* Your instructions *
Return the material word for word. Do not include the pictures.

[Start of Recorded data]

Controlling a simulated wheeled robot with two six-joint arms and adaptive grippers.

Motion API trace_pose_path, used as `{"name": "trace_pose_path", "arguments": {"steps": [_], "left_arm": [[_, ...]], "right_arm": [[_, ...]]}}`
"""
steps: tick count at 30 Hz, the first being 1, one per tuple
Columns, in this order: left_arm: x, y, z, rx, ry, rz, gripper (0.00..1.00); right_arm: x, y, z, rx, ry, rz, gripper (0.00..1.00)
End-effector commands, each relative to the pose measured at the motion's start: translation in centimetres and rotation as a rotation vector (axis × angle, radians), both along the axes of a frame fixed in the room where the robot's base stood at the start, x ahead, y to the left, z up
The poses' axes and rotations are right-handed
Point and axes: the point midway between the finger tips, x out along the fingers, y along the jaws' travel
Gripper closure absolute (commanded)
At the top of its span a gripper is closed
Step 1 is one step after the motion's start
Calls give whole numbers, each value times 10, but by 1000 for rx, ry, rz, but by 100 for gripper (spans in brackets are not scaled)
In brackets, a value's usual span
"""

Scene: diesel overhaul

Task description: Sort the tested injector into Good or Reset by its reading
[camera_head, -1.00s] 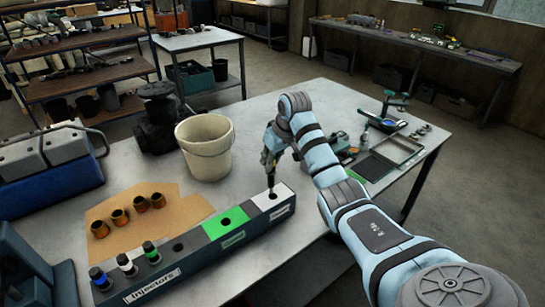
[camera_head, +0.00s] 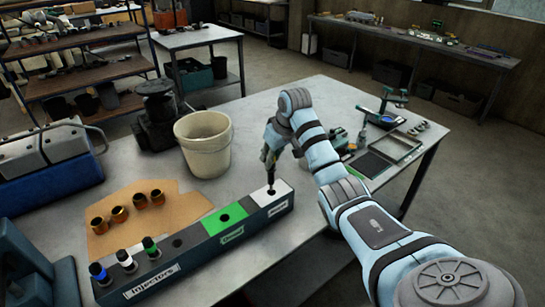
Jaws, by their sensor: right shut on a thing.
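The long dark rack (camera_head: 205,254) lies on the table, with a label reading "Injectors" at its left end. Three injectors with blue (camera_head: 97,270), white (camera_head: 123,257) and green (camera_head: 149,244) bands stand in it. Right of an empty dark slot are a green section (camera_head: 213,226) with an open hole and a white section (camera_head: 284,188) at the far end; their front labels are too small to read surely. My right gripper (camera_head: 270,160) is shut on a dark injector (camera_head: 271,179), held upright with its lower end at the white section's hole. Depth of entry is unclear. My left gripper is out of view.
A cream bucket (camera_head: 204,157) stands behind the rack. Several copper-coloured cups (camera_head: 157,197) sit on a brown sheet (camera_head: 187,209). A shallow tray (camera_head: 395,147) and small tools lie to the right of my right arm.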

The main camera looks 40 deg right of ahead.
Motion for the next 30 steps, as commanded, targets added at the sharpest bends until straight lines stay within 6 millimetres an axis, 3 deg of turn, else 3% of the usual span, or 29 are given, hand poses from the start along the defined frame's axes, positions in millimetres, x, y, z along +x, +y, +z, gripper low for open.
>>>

[End of Recorded data]

* Full solution *
Controlling a simulated wheeled robot with two six-joint arms and adaptive grippers.

Motion API trace_pose_path, used as `{"name": "trace_pose_path", "arguments": {"steps": [_], "left_arm": [[_, ...]], "right_arm": [[_, ...]]}}`
"""
steps: tick count at 30 Hz, the first being 1, one per tuple
Columns, in this order: left_arm: x, y, z, rx, ry, rz, gripper (0.00..1.00); right_arm: x, y, z, rx, ry, rz, gripper (0.00..1.00)
End-effector commands, each relative to the pose measured at the motion's start: translation in centimetres and rotation as a rotation vector (axis × angle, radians), both along the axes of a frame fixed in the room where the robot's base stood at the start, x ahead, y to the left, z up
The poses' axes and rotations are right-handed
Point and axes: the point midway between the finger tips, x out along the fingers, y along the jaws' travel
Gripper closure absolute (commanded)
At the top of its span a gripper is closed
Step 1 is one step after the motion's start
Calls give whole numbers, each value times 10, but by 1000 for rx, ry, rz, but by 100 for gripper (spans in brackets are not scaled)
In brackets, a value's usual span
"""

Scene: diesel overhaul

Task description: Sort the tested injector into Good or Reset by its reading
[camera_head, -1.00s] 
[camera_head, +0.00s] 
Jaws, by their sensor: right shut on a thing.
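The long dark rack (camera_head: 205,254) lies on the table, with a label reading "Injectors" at its left end. Three injectors with blue (camera_head: 97,270), white (camera_head: 123,257) and green (camera_head: 149,244) bands stand in it. Right of an empty dark slot are a green section (camera_head: 213,226) with an open hole and a white section (camera_head: 284,188) at the far end; their front labels are too small to read surely. My right gripper (camera_head: 270,160) is shut on a dark injector (camera_head: 271,179), held upright with its lower end at the white section's hole. Depth of entry is unclear. My left gripper is out of view.
A cream bucket (camera_head: 204,157) stands behind the rack. Several copper-coloured cups (camera_head: 157,197) sit on a brown sheet (camera_head: 187,209). A shallow tray (camera_head: 395,147) and small tools lie to the right of my right arm.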

The main camera looks 40 deg right of ahead.
Motion for the next 30 steps, as commanded, targets added at the sharpest bends until straight lines stay within 6 millimetres an axis, 3 deg of turn, else 3% of the usual span, or 29 are given, hand poses from the start along the defined frame's axes, positions in millimetres, x, y, z along +x, +y, +z, gripper low for open.
>>>

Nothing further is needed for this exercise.